[Your goal] Drop the pictures and give back word for word the lines from the line holding "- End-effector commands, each" to the line holding "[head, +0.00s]", both included.
— begin Recorded data —
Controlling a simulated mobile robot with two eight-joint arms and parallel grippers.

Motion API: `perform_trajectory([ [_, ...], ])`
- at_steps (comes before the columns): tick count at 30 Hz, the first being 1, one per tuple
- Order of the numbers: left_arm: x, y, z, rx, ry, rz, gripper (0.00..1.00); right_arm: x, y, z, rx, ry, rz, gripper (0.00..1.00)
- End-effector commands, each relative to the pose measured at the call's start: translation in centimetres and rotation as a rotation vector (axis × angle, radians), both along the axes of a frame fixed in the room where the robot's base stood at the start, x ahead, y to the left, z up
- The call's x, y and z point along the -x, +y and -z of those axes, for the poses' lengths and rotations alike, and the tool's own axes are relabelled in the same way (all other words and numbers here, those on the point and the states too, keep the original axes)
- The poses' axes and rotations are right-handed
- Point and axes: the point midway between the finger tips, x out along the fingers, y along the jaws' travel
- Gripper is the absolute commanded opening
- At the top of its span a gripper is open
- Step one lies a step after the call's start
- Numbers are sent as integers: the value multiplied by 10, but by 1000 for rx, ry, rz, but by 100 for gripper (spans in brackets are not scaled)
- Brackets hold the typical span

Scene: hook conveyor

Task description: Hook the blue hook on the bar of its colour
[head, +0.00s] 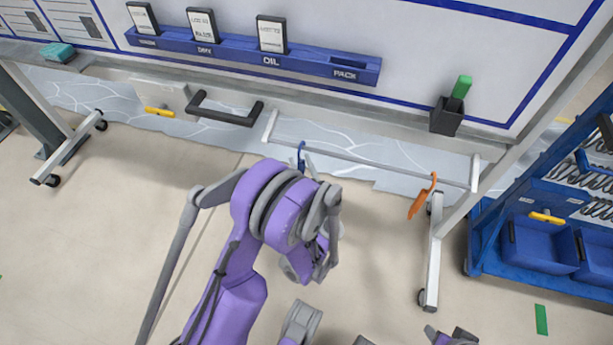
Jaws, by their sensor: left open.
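The blue hook (301,150) is at the left part of a long, thin pale bar (375,158) below the whiteboard. Its top meets the bar and it looks hung there; its lower part is hidden behind my arm. My left gripper (308,166) is open at the hook's lower end, mostly hidden by my purple arm. I cannot tell whether the fingers touch the hook. An orange hook (421,198) hangs near the right end of the same bar. My right gripper is not clearly in view.
A black handle-shaped bar (226,110) and a yellow hook (160,112) are to the left. A blue rack with bins (540,247) stands at the right. A white wheeled leg (433,260) stands below the bar's right end. The floor between is clear.

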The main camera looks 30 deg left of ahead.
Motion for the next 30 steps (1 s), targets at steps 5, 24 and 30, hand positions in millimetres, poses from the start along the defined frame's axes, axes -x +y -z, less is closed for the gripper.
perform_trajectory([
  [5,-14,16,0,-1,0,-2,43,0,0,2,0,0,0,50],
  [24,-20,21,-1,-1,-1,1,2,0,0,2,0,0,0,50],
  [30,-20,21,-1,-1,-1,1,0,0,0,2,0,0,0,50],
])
— end Recorded data —
[Solved problem]
- End-effector commands, each relative to the pose measured at the call's start: translation in centimetres and rotation as a rotation vector (axis × angle, radians), both along the axes of a frame fixed in the room where the robot's base stood at the start, x ahead, y to the left, z up
- The call's x, y and z point along the -x, +y and -z of those axes, for the poses' lengths and rotations alike, and the tool's own axes are relabelled in the same way (all other words and numbers here, those on the point and the states too, keep the original axes)
- The poses' axes and rotations are right-handed
- Point and axes: the point midway between the finger tips, x out along the fingers, y along the jaws' travel
- Gripper is the absolute commanded opening
- At the top of its span a gripper is open
- Step one lies a step after the call's start
- Numbers are sent as integers: the value multiplied by 10, but by 1000 for rx, ry, rz, but by 100 for gripper (spans in brackets are not scaled)
- Brackets hold the typical span

Scene: hook conveyor

Task description: Hook the blue hook on the bar of its colour
[head, +0.00s] 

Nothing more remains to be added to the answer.